Pope acknowledges that the mood in Washington seems to portend a backlash against offshore operations.
Tolerance of and support for expatriated financial activity have always been cyclical, he said. As Washington trends away from the Republicans’ traditional support for big business, the latest legislative onslaught “has a better chance than most of gaining some traction.”
Cayman government officials see the U.S. political designs on offshore operations as an antiquated view of a financial world that operates in cyberspace, not in buildings. “The concept that all companies’ activities have to be anchored in bricks and mortar is like trying to apply a phonograph needle to a CD,” said Deborah Drummond, Cayman Islands deputy financial secretary and the government official responsible for the financial services industry.
Those familiar with U.S. politics recognize that they may be confronting an issue often driven as much by emotion as by economics.
Pope recalls the public uproar triggered five years ago when Stanley Works tried to move its headquarters to Bermuda to save $30 million a year in taxes. The Connecticut-based toolmaker abandoned the move under pressure from tax reform advocates and had to cut 1,000 jobs a few months later when its share value fell by 12%.

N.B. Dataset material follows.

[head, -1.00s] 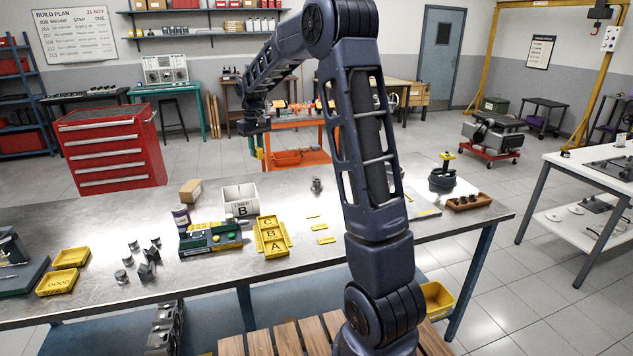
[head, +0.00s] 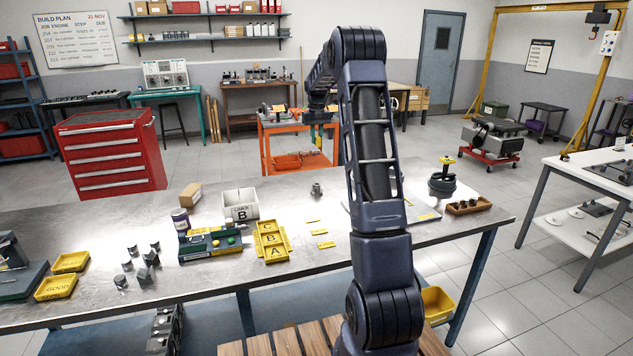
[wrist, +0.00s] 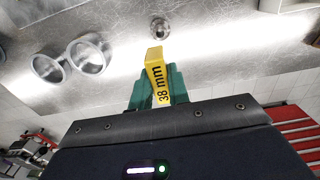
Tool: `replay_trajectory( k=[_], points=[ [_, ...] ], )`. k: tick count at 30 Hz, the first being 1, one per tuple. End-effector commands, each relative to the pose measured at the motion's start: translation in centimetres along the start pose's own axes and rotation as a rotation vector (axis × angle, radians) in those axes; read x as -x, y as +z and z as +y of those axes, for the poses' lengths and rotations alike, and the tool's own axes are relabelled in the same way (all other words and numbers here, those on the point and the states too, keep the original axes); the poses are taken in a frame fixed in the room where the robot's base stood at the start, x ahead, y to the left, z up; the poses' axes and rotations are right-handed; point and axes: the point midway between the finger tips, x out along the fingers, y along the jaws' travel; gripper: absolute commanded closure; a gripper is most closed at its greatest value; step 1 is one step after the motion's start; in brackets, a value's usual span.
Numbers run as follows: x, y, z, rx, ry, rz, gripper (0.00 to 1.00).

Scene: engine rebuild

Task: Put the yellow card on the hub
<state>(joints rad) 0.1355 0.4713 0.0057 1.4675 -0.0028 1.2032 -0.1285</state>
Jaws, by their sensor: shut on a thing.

Coca-Cola spokesman Dana Bolden said the company would have no comment on why it registered subsidiaries offshore.
Houston-based El Paso had more than 200 subsidiaries in tax havens five years ago but has refocused the company since 2003. It sold most of its foreign holdings, said media relations manager Richard Wheatley.
Marriott International registers dozens of subsidiaries offshore because the hotel chain’s business is global, and “operating a development office or the like in the general area where we are pursuing business just makes sense,” said Thomas Marder, vice president for corporate relations.
The Tax Justice Network, a group committed to reducing tax avoidance and evasion, estimated in a 2005 briefing paper that individuals had about $11.5 trillion in offshore havens. The network calculates the worldwide loss to governments at $255 billion a year.
“This amount would more than plug the financing gap to achieve the United Nations’ Millennium Development goal of halving world poverty by 2015,” the network’s analysts concluded.
Whether targeting offshore profits for U.S. taxation is justified or not, Eduardo Silva, president of the Cayman Islands Bankers’ Assn., said he doubted that the effort would reap much reward.
“Almost all the business in Cayman that originates from the United States is from American corporations and banks that I’m sure pay their taxes,” Silva said, estimating the number of individual accounts as a fraction of 1% and an even lesser proportion of assets. “Cayman is not a jurisdiction used by individual taxpayers to conceal funds.”